However, it’s so easy that you might as well just do it. You can have it set up and filled out in 10 minutes and it’s an easy link for people to pass around when discussing you as a candidate.

yes, but no, it isn't "just 10 minutes", you should give it the care and attention you'd give to your cv or any other professional presentation of yourself.
Right, but if you're looking for a job, you've already prepared your CV, so you have already written the content for your LinkedIn profile.
It would be a red flag for me if they are younger/early career, but if you are older and have a good resume and/or portfolio website I wouldn’t care.
Out of curiosity, why would it be a red flag? All it indicates that the applicant doesn't use LinkedIn.
It's just... odd. It's a signal that the candidate has some reason for not wanting a LinkedIn account, which could range from a messy history to a passionate belief in not having an online record. All of which _might_ translate to a difficult candidate who isn't prepared to make it easier for the employer.

As ever with these kind of eccentricities, if the candidate is good enough they can pull it off, but otherwise it's a orange flag.

All the best people I’ve ever worked with were odd.
Fully agree, but I learnt the hard way there's a right way to present myself, else be passed over by people with opportunities.
Why would I /want/ a LinkedIn account?

Sorry, if someone is hiring based on whether I have a cricle-jerk social media account, then I don't want to work there.

I genuinely don't understand why you would think it's odd?

Agreed that there's a signal among those who decline to dump their work history publicly into the hands of the largest company in the world and its recruiter flock in exchange for maybe job leads. It is eccentric, unfortunately.

But reading that signal partially will filter out improperly. Aside from privacy, candidates who value their time don't want to be disturbed unless they have initiated.

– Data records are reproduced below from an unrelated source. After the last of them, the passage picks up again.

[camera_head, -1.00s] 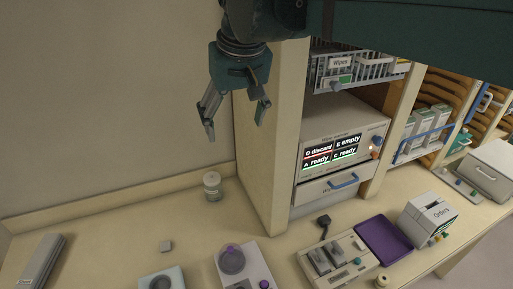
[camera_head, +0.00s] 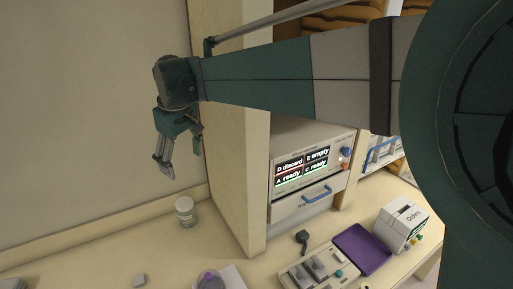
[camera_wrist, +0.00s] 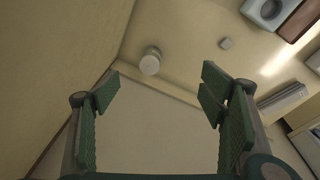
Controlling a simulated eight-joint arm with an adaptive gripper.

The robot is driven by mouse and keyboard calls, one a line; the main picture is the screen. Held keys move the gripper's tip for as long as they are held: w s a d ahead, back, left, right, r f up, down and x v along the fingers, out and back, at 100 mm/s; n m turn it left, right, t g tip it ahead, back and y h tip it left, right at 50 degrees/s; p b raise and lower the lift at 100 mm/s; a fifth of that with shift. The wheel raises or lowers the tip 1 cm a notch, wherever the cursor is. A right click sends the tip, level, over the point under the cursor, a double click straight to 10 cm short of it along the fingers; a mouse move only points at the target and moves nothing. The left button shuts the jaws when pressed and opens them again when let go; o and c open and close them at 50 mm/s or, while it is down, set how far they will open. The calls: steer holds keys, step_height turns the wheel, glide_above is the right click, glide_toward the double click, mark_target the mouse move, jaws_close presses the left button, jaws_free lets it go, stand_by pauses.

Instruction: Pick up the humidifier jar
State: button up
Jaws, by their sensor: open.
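The jar's label is too small to read.
The cabinet panel (camera_head: 228,130) rises close to the right of the jar. A small grey block (camera_head: 139,280) lies on the counter in front. A purple tray (camera_head: 362,248), a device with a screen (camera_head: 303,168) and an "Orders" box (camera_head: 402,226) stand farther right.

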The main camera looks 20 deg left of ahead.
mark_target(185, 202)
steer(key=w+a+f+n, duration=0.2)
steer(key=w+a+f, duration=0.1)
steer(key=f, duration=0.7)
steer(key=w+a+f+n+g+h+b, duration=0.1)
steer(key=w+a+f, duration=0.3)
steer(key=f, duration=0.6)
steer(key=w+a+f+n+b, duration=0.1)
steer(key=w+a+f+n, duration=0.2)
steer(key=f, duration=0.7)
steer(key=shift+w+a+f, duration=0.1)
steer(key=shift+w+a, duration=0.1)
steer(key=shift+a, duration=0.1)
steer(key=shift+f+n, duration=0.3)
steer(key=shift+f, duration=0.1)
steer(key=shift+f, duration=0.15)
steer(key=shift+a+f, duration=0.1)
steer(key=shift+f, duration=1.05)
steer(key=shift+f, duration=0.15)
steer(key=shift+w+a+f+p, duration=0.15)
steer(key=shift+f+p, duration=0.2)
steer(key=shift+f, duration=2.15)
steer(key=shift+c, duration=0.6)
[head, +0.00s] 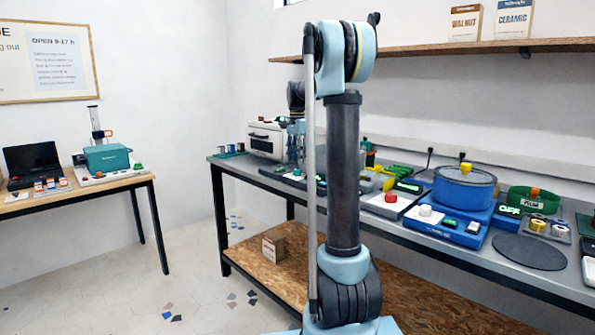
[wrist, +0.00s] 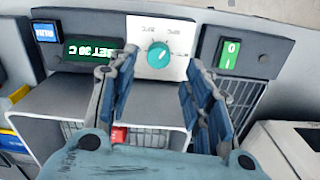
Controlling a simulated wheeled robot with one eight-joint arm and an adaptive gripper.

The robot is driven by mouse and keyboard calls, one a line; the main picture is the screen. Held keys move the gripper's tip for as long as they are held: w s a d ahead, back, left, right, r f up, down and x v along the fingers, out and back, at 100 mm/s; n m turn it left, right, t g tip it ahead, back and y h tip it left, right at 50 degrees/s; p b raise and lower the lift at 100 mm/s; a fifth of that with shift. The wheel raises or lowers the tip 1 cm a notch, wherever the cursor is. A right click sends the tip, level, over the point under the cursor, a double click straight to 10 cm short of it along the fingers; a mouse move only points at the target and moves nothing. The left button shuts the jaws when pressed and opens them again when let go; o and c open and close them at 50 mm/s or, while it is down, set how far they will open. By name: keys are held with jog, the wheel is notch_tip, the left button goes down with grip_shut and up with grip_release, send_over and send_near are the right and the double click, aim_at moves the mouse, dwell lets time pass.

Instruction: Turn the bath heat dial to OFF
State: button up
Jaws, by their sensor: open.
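A round teal dial (wrist: 159,54) sits on a white panel (wrist: 145,28) in the upper middle of the wrist view, with small markings around it too blurred to read. I cannot tell for certain that this is the bath heat dial. My gripper (wrist: 160,75) is open and empty, its blue-padded fingers on either side of the dial in the picture and apart from it. In the head view my gripper (head: 296,152) is beyond my arm, above the far end of the bench, partly hidden.
A green switch (wrist: 229,54) and a blue button (wrist: 46,32) flank the dial. In the head view a blue tub (head: 463,187), a white knob (head: 425,210) and an "OFF" display (head: 508,210) stand farther right on the grey bench. A white oven-like box (head: 266,141) stands at the far end.

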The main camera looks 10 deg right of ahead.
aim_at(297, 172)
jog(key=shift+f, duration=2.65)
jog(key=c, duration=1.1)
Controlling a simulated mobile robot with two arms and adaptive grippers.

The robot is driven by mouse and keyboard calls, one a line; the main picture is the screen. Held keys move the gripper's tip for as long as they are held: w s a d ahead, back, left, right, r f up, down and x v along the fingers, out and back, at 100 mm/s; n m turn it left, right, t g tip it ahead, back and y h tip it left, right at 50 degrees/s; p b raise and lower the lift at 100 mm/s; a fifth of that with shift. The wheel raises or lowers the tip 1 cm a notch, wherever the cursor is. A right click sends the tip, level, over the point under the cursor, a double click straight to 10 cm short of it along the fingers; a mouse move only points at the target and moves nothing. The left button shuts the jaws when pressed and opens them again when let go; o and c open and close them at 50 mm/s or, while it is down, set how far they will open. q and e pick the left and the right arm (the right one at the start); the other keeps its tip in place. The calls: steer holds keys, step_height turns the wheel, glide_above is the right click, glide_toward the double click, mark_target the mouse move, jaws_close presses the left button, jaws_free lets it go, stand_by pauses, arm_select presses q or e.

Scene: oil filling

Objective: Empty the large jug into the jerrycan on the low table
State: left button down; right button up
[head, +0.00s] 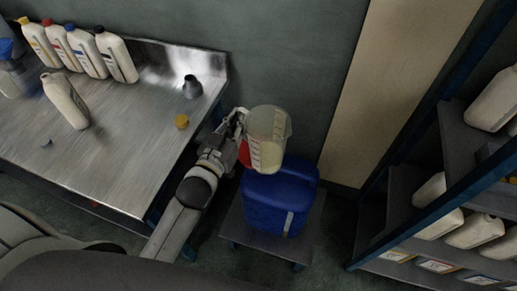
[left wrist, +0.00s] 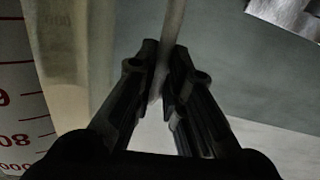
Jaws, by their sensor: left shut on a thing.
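The large jug (head: 267,135) is a translucent measuring jug with a red patch low on its side. It is above the blue jerrycan (head: 275,205) and hides part of the can's top. The jerrycan stands on the low table (head: 232,229). My left gripper (head: 239,127) is shut on the jug at its left side. In the left wrist view the fingers (left wrist: 164,85) close on a thin pale strip, and red scale marks show at the left. The jug's contents and the jerrycan's opening cannot be made out. My right gripper is not in view.
A metal workbench (head: 115,160) at the left holds several white bottles (head: 88,52), a dark small container (head: 192,87) and a yellow cap (head: 182,121). A shelf rack (head: 425,160) with white bottles stands at the right. A wall is close behind the low table.

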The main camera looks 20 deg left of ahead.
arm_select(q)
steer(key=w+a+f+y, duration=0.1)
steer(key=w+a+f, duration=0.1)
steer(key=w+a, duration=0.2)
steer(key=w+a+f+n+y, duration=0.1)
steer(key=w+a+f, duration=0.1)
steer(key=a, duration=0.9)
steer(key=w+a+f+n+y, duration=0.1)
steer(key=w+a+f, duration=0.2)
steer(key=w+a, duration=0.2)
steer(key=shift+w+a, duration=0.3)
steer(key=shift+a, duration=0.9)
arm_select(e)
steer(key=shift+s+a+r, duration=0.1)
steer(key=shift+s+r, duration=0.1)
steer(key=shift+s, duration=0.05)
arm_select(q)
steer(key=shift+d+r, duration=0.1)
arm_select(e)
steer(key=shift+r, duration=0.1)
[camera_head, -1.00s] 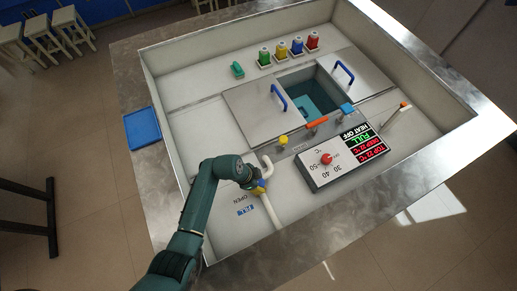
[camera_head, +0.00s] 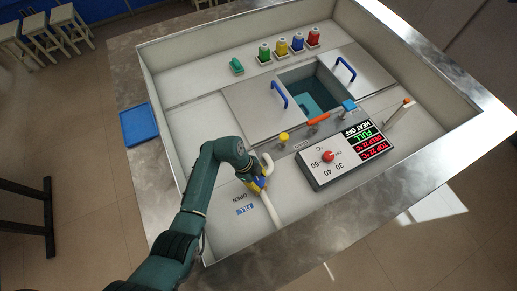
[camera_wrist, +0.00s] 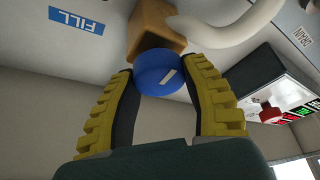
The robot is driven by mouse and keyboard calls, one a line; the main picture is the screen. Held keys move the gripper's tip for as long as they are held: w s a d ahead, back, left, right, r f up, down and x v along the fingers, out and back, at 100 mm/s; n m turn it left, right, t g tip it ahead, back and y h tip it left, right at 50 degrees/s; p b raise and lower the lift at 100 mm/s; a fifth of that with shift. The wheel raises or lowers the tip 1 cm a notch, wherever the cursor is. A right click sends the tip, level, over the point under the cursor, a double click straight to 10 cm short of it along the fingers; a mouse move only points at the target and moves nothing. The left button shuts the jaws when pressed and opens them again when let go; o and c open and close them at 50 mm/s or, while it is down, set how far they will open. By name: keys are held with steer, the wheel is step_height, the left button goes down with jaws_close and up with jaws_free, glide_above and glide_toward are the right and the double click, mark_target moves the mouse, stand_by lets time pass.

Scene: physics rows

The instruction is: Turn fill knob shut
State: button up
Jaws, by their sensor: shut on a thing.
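The blue fill knob (camera_wrist: 158,72) shows in the wrist view with a white mark on its face, mounted on a brass-coloured valve block (camera_wrist: 155,28). A white pipe (camera_wrist: 230,25) runs from the block. My gripper (camera_wrist: 160,85) is shut on the knob, with one yellow-and-black finger on each side. In the head view my gripper (camera_head: 259,183) is at the valve, hiding most of the knob. The blue FILL label (camera_head: 245,210) and the word OPEN lie beside it; the FILL label also shows in the wrist view (camera_wrist: 76,20).
A control box (camera_head: 340,158) with a red knob and a display reading FULL stands to the right. A yellow knob (camera_head: 284,137) and an orange handle (camera_head: 318,119) are nearby. Sliding lids with blue handles flank the open water bath (camera_head: 315,98). Several coloured bottles stand behind.

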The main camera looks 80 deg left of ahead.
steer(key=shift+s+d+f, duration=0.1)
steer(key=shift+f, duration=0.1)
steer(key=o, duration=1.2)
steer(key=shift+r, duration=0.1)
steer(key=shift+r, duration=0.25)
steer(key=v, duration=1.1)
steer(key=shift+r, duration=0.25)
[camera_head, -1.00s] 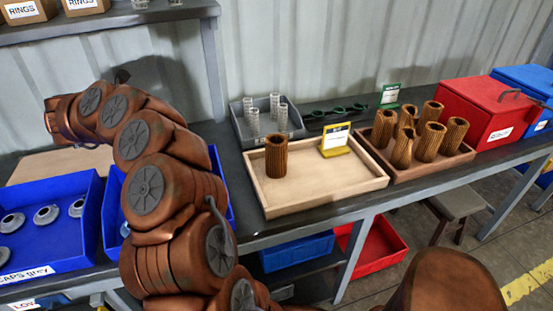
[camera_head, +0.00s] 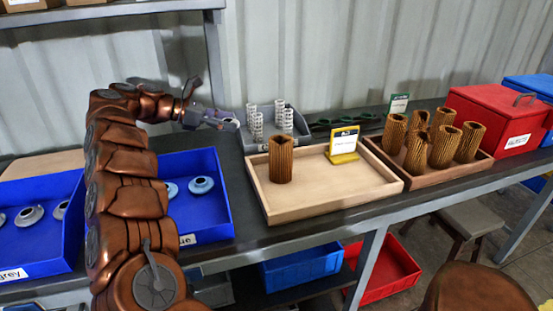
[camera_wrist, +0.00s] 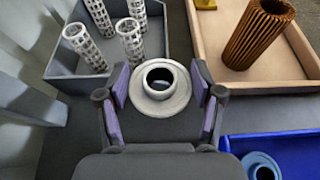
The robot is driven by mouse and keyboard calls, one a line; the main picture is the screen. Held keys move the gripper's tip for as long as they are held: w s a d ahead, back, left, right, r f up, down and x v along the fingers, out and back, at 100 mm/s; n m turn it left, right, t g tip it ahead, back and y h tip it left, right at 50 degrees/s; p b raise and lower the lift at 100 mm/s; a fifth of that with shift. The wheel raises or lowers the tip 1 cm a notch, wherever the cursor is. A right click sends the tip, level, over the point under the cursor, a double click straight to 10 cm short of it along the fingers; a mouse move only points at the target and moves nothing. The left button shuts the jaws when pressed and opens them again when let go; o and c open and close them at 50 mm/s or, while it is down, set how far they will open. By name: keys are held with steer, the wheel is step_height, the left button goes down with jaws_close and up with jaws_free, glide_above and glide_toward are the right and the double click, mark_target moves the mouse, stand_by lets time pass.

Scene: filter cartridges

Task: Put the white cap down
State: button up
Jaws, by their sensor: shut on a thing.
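My gripper (camera_wrist: 160,100) is shut on the white cap (camera_wrist: 160,104), a round flanged disc with a raised collar and dark central hole. The purple-padded fingers are on its left and right sides. In the head view, my gripper (camera_head: 208,117) holds the cap (camera_head: 229,124) near the left side of the grey bin with white cores. The cap appears above the bench; its exact height cannot be told. A brown pleated filter (camera_head: 281,160) stands upright in the light wooden tray (camera_head: 335,205), right of the gripper.
The grey bin (camera_wrist: 62,70) holds several white perforated cores. A blue bin (camera_head: 222,190) with bluish caps is in front. Another blue bin (camera_head: 50,248) is at left. A yellow sign (camera_head: 343,157) stands in the wooden tray. A brown tray (camera_head: 410,181) with several filters is to its right.

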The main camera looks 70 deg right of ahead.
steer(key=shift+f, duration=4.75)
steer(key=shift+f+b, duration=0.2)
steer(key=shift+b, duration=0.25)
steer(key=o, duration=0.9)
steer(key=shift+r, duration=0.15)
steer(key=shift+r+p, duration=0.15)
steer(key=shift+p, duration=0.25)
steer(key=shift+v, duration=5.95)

Someone whose LI profile doesn't exist (or has just 'go to my site') is more experienced at the game.

A fine example of how hiring and assessing candidates can really be arbitrary
It could signal that this person goes against the grain, maybe has a disagreeable personality, too cool to join the herd, might put up a fight about being asked to do other things. Some of these qualities can be very valuable, but most hiring managers don't know how to leverage these qualities. Tech people might be impressed, but hiring managers who live their lives in LinkedIn could be put off. Imagine trying to get a job as a recruiter without a LinkedIn profile. That would be impressive.
Not the person you are replying to, but one of the first classes on my "let's get a bachelors starting at 36 years old" required us to create a LinkedIn profile as an assignment if we didn't already have one. I think they've just become a de facto thing that is expected.
> I think they've just become a de facto thing that is expected.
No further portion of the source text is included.